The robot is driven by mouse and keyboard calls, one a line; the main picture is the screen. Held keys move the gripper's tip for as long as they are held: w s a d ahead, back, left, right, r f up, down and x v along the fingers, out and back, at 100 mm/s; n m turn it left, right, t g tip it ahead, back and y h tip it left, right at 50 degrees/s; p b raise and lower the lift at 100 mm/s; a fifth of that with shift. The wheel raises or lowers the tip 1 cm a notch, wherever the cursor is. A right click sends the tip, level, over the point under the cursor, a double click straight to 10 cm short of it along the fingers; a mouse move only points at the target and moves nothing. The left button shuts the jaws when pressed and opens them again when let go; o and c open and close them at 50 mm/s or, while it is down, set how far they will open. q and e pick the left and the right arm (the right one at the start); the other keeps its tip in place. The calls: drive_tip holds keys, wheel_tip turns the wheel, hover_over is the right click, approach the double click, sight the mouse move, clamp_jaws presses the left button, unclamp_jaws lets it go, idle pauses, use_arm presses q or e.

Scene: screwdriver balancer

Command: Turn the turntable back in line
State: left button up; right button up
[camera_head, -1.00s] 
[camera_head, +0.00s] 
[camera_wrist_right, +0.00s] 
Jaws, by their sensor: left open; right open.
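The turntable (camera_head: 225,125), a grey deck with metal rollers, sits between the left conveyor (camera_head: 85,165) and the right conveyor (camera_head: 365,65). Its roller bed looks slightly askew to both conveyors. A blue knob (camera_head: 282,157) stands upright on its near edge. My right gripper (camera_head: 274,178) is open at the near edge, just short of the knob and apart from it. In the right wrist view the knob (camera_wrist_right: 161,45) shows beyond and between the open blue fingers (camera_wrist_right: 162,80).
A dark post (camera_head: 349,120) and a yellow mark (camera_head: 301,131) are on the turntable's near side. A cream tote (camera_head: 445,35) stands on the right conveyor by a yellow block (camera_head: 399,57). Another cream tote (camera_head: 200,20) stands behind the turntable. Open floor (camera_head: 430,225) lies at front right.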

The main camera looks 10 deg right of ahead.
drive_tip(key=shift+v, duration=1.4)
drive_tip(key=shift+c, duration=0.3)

-*-

REQUIREMENTS:
Repeat the lines above exactly.

RESPONSE TO THIS EXERCISE:
The robot is driven by mouse and keyboard calls, one a line; the main picture is the screen. Held keys move the gripper's tip for as long as they are held: w s a d ahead, back, left, right, r f up, down and x v along the fingers, out and back, at 100 mm/s; n m turn it left, right, t g tip it ahead, back and y h tip it left, right at 50 degrees/s; p b raise and lower the lift at 100 mm/s; a fifth of that with shift. The wheel raises or lowers the tip 1 cm a notch, wherever the cursor is. A right click sends the tip, level, over the point under the cursor, a double click straight to 10 cm short of it along the fingers; a mouse move only points at the target and moves nothing. The left button shuts the jaws when pressed and opens them again when let go; o and c open and close them at 50 mm/s or, while it is down, set how far they will open. q and e pick the left and the right arm (the right one at the start); the other keeps its tip in place. The calls: drive_tip holds keys, wheel_tip turns the wheel, hover_over is the right click, approach the double click, sight the mouse move, clamp_jaws presses the left button, unclamp_jaws lets it go, idle pauses, use_arm presses q or e.

Scene: screwdriver balancer

Command: Turn the turntable back in line
State: left button up; right button up
[camera_head, -1.00s] 
[camera_head, +0.00s] 
[camera_wrist_right, +0.00s] 
Jaws, by their sensor: left open; right open.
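The turntable (camera_head: 225,125), a grey deck with metal rollers, sits between the left conveyor (camera_head: 85,165) and the right conveyor (camera_head: 365,65). Its roller bed looks slightly askew to both conveyors. A blue knob (camera_head: 282,157) stands upright on its near edge. My right gripper (camera_head: 274,178) is open at the near edge, just short of the knob and apart from it. In the right wrist view the knob (camera_wrist_right: 161,45) shows beyond and between the open blue fingers (camera_wrist_right: 162,80).
A dark post (camera_head: 349,120) and a yellow mark (camera_head: 301,131) are on the turntable's near side. A cream tote (camera_head: 445,35) stands on the right conveyor by a yellow block (camera_head: 399,57). Another cream tote (camera_head: 200,20) stands behind the turntable. Open floor (camera_head: 430,225) lies at front right.

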The main camera looks 10 deg right of ahead.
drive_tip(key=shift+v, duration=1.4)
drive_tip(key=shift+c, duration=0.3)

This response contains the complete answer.